I have been in Brazil for 9 months. I remember arriving, I was terrified. I clearly recall waking up that first morning jet lagged, wrung dry from emotion and the sadness of leaving. I was too frightened to leave the apartment. I peered down from my 19th floor balcony to the Brazilian street below. I had to force myself out to explode the world, the world that is now safe and familiar. As I walk home from work each day now, stopping to buy the things I need, fully functioning in my new life, I see my progress. Judging by my criteria (very simple: are you still here?) I think I´m doing pretty well.

If I’m in a lesson which I know OFSTED would call ‘unsatisfactory’ because I am ‘only’ reading to the class, is it a failure? I dismiss their criteria for success. I see 30 faces looking up in rapt awe, entangled in the narrative, entranced by the characters, living in the story. When the bell rings and nobody moves, as I hear a sigh of disappointment when I close the book. When I see the true and genuine joy and pleasure in the communication, in the connection. In this moment when we share an understanding of the real value of language as it binds us together as human beings. Is this unsatisfactory?

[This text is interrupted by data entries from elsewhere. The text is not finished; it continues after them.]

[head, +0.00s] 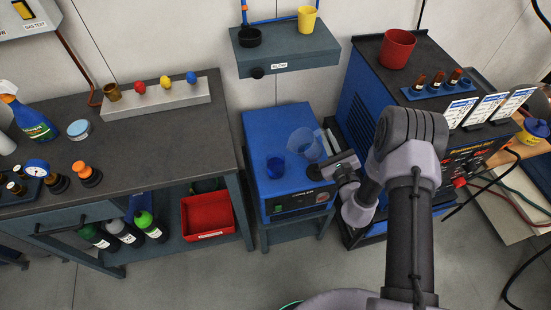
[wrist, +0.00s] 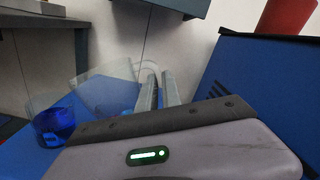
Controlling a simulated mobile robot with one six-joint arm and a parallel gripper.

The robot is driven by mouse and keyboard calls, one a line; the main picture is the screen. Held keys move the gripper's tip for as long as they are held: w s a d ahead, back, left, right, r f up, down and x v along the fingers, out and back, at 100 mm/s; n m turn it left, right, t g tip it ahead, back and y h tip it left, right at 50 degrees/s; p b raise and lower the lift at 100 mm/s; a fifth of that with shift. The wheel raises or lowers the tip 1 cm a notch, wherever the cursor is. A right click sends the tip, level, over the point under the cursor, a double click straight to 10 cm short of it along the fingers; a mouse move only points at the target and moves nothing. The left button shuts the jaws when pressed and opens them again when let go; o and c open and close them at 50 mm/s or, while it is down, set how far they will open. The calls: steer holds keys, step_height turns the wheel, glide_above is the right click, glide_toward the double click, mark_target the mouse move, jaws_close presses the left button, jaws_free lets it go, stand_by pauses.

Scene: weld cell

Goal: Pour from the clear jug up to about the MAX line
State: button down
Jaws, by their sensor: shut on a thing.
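The clear jug (head: 305,145) is in my gripper (head: 329,146), over the top of a blue cabinet. In the wrist view the jug (wrist: 103,84) is tilted to the left, with some blue showing low in it. My gripper (wrist: 159,80) is shut on its handle side. A clear cup (head: 275,168) stands on the cabinet, left of the jug. In the wrist view this cup (wrist: 53,126) is under the jug's left end and holds blue liquid. I cannot make out a MAX line or a falling stream.
The blue cabinet (head: 262,130) stands between a dark workbench (head: 120,150) and a larger blue welding machine (head: 362,90). A wall shelf (head: 290,55) hangs behind and above. A red cup (head: 397,48) stands on the welding machine. A red bin (head: 207,215) sits under the bench.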

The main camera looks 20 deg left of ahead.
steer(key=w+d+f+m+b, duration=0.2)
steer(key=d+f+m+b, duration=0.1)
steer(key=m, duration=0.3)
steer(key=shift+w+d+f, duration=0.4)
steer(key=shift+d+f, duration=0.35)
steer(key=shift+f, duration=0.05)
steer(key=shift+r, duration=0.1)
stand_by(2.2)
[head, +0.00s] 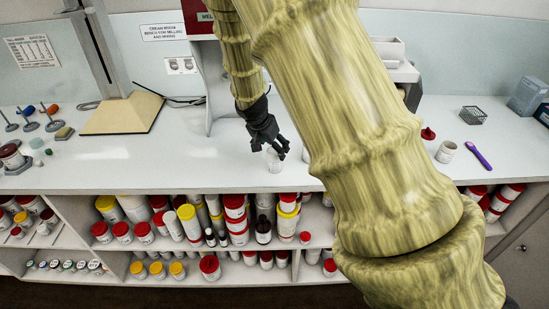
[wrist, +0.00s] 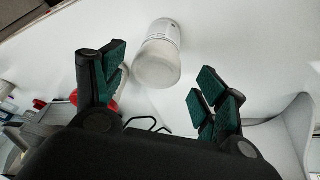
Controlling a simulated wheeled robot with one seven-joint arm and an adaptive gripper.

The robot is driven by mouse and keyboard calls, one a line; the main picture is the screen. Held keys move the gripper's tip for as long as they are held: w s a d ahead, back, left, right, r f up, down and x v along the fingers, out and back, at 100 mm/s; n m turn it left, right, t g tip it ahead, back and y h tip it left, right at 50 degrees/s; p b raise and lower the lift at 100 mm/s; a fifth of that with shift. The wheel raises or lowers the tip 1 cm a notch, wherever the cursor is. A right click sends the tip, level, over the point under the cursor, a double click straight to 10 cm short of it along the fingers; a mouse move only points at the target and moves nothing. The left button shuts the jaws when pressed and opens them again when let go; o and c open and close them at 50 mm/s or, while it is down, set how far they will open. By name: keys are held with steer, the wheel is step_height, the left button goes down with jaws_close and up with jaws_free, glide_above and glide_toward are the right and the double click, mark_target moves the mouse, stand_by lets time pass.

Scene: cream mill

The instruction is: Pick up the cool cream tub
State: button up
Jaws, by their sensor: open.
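A small white tub (head: 274,160) stands near the front edge of the bench, just below my gripper (head: 268,146). I cannot read its label, so I cannot tell whether it is the cool cream tub. In the wrist view the tub (wrist: 158,52) shows a pale round end and a band of small print, beyond the gap between my fingers (wrist: 162,75). My gripper is open and nothing is held. In the head view the fingers partly overlap the tub's top; I cannot tell whether they touch it.
Another white tub (head: 446,152) stands at the right, near a red lid (head: 428,133) and a purple tool (head: 478,156). A stand with a tan base (head: 122,113) is at the left. Shelves of tubs (head: 200,225) lie below the bench. The bench left of my gripper is largely clear.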

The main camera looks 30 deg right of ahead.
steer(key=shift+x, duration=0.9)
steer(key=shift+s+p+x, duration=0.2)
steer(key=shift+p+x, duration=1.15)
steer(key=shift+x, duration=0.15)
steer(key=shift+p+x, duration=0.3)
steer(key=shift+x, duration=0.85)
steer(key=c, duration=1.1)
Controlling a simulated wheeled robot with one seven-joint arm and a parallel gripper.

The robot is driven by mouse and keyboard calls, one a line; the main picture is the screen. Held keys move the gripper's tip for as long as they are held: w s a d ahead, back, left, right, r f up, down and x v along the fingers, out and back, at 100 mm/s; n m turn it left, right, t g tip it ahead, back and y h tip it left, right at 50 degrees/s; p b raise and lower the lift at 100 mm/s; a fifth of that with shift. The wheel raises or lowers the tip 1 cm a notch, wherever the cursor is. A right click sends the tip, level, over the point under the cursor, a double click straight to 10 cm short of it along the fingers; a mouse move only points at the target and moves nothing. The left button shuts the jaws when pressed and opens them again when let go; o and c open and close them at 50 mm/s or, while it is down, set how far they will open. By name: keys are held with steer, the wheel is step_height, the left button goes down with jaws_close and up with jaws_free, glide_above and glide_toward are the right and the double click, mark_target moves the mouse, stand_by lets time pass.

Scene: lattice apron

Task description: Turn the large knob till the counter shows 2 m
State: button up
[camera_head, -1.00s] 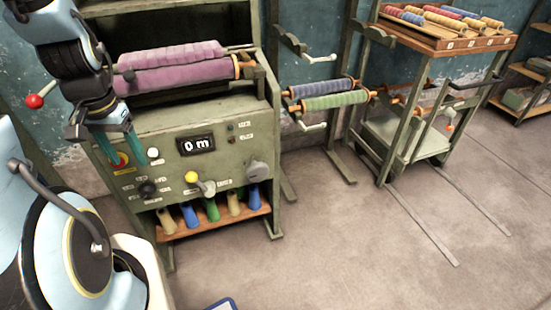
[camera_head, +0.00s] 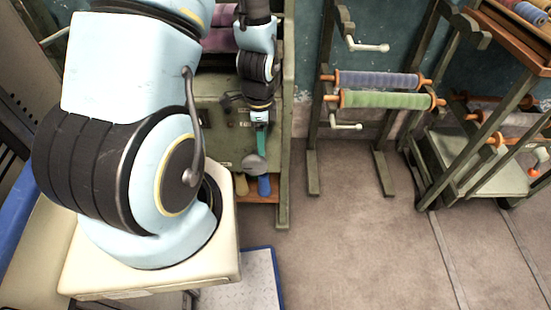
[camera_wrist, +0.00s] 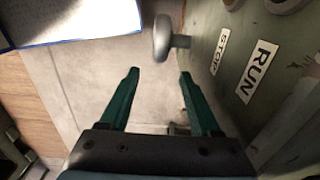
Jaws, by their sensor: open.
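A large grey knob (camera_head: 255,164) sticks out from the lower right of the green machine's front panel (camera_head: 209,117). In the wrist view a grey knob (camera_wrist: 163,38) stands out from the panel beside STOP and RUN labels, beyond the fingertips. My gripper (camera_head: 262,125) points down just above the knob in the head view. In the wrist view my gripper (camera_wrist: 157,72) is open, its teal fingers apart with nothing between them. The counter is hidden behind my arm now; it read 0 m one second ago.
Blue and yellow cones stand on a wooden shelf (camera_head: 262,197) below the panel. A rack with a blue roll (camera_head: 375,80) and a green roll (camera_head: 385,101) stands to the right. A trolley (camera_head: 480,180) is farther right. The floor (camera_head: 350,245) in front is clear.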

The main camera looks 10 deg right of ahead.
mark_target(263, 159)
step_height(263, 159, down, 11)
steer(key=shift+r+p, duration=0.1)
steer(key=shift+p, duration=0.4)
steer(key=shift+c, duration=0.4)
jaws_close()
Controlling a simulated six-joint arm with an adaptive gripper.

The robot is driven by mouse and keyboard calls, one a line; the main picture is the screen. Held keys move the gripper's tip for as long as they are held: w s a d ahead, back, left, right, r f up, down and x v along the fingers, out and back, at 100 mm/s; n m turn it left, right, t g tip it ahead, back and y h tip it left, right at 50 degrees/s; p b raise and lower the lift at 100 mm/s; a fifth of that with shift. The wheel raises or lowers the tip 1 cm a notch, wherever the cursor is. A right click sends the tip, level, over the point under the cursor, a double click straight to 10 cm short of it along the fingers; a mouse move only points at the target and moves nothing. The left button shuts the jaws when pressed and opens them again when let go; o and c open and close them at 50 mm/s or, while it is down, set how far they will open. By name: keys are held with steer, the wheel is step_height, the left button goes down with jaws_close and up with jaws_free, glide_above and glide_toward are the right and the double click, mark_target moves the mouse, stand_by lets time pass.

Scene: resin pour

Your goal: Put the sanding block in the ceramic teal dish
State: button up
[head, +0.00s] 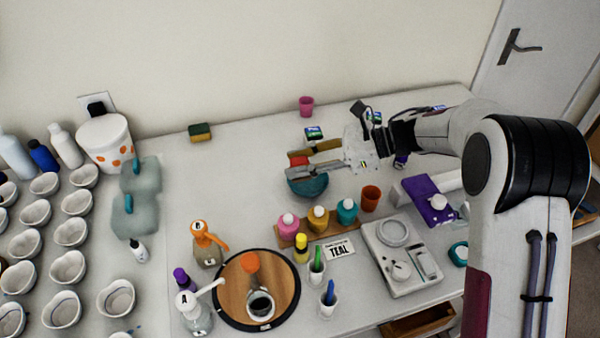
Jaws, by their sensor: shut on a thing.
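The ceramic teal dish (308,187) stands on the bench near the middle of the head view. My gripper (299,162) is just above it, pointing left, with its fingers covering part of the dish's far rim. It is shut on a small red block (297,160), which I take to be the sanding block. Only a little of the block shows between the fingers. The block appears above the dish; I cannot tell whether it touches it.
Pink, yellow and teal bottles on a wooden rack (291,241) stand in front of the dish. A green and yellow sponge (200,131) lies at the back left. The bench left of the dish is clear.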

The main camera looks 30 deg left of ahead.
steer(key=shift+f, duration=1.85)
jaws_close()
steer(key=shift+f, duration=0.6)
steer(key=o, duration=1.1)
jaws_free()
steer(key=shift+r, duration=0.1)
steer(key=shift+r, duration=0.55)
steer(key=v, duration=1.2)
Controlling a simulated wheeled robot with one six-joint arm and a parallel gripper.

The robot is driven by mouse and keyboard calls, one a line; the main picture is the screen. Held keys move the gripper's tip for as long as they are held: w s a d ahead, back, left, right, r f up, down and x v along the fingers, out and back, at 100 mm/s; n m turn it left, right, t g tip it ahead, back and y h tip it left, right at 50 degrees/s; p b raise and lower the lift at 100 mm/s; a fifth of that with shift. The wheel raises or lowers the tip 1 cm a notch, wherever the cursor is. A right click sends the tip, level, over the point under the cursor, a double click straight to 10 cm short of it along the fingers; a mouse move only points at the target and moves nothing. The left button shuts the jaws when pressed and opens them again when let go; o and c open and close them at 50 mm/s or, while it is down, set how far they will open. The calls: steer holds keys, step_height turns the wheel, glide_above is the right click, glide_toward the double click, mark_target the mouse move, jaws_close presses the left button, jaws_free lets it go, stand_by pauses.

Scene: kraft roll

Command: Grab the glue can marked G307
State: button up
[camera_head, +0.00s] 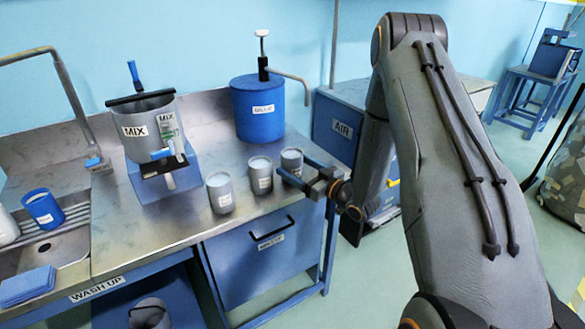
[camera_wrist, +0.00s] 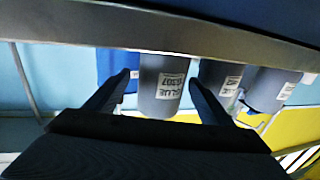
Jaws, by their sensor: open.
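Three grey glue cans stand in a row on the metal bench. The one marked G307 (camera_wrist: 165,80) is between my open fingers in the wrist view, where its white label shows tilted. It appears to be the rightmost can (camera_head: 291,158) in the head view, where the label is too small to read. My gripper (camera_head: 292,168) is open at that can, with a fingertip on either side. In the wrist view, the fingertips (camera_wrist: 160,79) have gaps to the can, and I see no grip on it.
The middle can (camera_head: 260,177) and left can (camera_head: 220,194) stand close by to the left. A blue pump drum (camera_head: 257,108) stands behind. A grey MIX pot (camera_head: 145,130) on a blue stand is further left. A blue AIR cabinet (camera_head: 338,125) is behind right.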

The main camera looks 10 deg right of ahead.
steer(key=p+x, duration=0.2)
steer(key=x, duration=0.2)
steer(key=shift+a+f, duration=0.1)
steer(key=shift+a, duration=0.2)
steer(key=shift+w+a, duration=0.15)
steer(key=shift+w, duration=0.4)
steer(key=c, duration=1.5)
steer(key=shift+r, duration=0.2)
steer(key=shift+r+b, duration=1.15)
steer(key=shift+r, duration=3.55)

It feels as though we are living in a reductive world, constantly looking at what we have failed to achieve. I haven’t managed to lose a stone, go to the gym, save money, learn to drive, buy a big house. The pupils, who haven’t managed to get a C grade, make two levels of progress, get their attendance above 90%, complete homework on time, read a book, finish school or avoid exclusion. What has happened to the celebration of success? Why can’t we look at what we have achieved rather than what we have ‘failed’ to do. Progress should be about seeking out the movements forward no matter how small or insignificant they seem. I refuse to waste any more of my life lamenting what I have failed to achieve. I am here, I am happy, that is enough.